Greece is already mulling its next steps in the markets, including reissues of existing bonds and the issue of a new 10-year note.
The Public Debt Management Agency (PDMA) observed that the high cost the state has to pay for the issue of the new five-year note last Tuesday, a yield of 3.6 percent, has drawn strong demand and improved the climate in the markets for Greece. This foray attracted long-term investors and – as data from the interbank market reveal – avoided a repetition of the negative course suffered by last February’s seven-year bond.
One of the proposals the Finance Ministry and the PDMA are considering provides, according to sources, for a reissue of the new five-year bond or the February 2018 seven-year note. As the new paper matures in April 2024, and the previous five-year bond, issued in 2014, matures this April, a reissue is one of the scenarios being examined.
However, bank sources comment that such a move would hardly make any difference on the yields curve, so the reissue of the seven-year bond would make more sense, especially ahead of a longer-term security.

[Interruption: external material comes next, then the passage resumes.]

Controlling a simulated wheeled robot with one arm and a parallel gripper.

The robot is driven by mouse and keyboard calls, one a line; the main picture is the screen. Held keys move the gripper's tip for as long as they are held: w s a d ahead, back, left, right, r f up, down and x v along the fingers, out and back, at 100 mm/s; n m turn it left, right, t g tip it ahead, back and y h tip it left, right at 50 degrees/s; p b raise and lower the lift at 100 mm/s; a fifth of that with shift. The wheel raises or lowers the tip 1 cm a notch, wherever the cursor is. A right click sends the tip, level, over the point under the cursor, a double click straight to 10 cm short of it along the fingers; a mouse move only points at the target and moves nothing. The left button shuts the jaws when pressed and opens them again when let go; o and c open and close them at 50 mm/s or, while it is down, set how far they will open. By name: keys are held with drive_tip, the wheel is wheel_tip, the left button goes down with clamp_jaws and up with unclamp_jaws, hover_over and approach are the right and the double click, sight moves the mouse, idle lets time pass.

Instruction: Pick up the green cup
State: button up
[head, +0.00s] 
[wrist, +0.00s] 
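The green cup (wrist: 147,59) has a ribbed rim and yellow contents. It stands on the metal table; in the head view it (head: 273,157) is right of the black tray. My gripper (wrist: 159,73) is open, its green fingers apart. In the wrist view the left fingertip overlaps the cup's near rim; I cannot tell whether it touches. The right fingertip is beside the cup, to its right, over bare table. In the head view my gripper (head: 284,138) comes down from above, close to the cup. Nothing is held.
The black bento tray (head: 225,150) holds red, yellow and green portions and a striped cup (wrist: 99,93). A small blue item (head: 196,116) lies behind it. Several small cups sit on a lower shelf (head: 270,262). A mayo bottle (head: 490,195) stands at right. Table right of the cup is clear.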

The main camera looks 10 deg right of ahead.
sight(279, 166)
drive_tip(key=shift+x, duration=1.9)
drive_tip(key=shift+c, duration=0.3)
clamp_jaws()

The PDMA plans also provide for another market foray during the year’s first half. Market sources note that the cautious planning of the five-year bond issue has paved the way for a benchmark issue within 2019.
Sources from the credit sector have not ruled out the issue of a 10-year bond, which the Greek state hasn’t attempted since the outbreak of the crisis; they add that the submission of the bad-loan reduction plan to the European Commission for approval could drive yields even lower. They also argue that the climate in the eurozone bond market, which favors high yields, leading to successful long-term issues by Portugal, Spain, Italy and Ireland in January, also opens the way for the issue of bonds by Greek as well as Italian banks.
Another step Greece is considering after the five-year bond issue, which fetched 2.5 billion euros, is the early repayment of the expensive part of the International Monetary Fund loan to Athens, without using the cash buffer.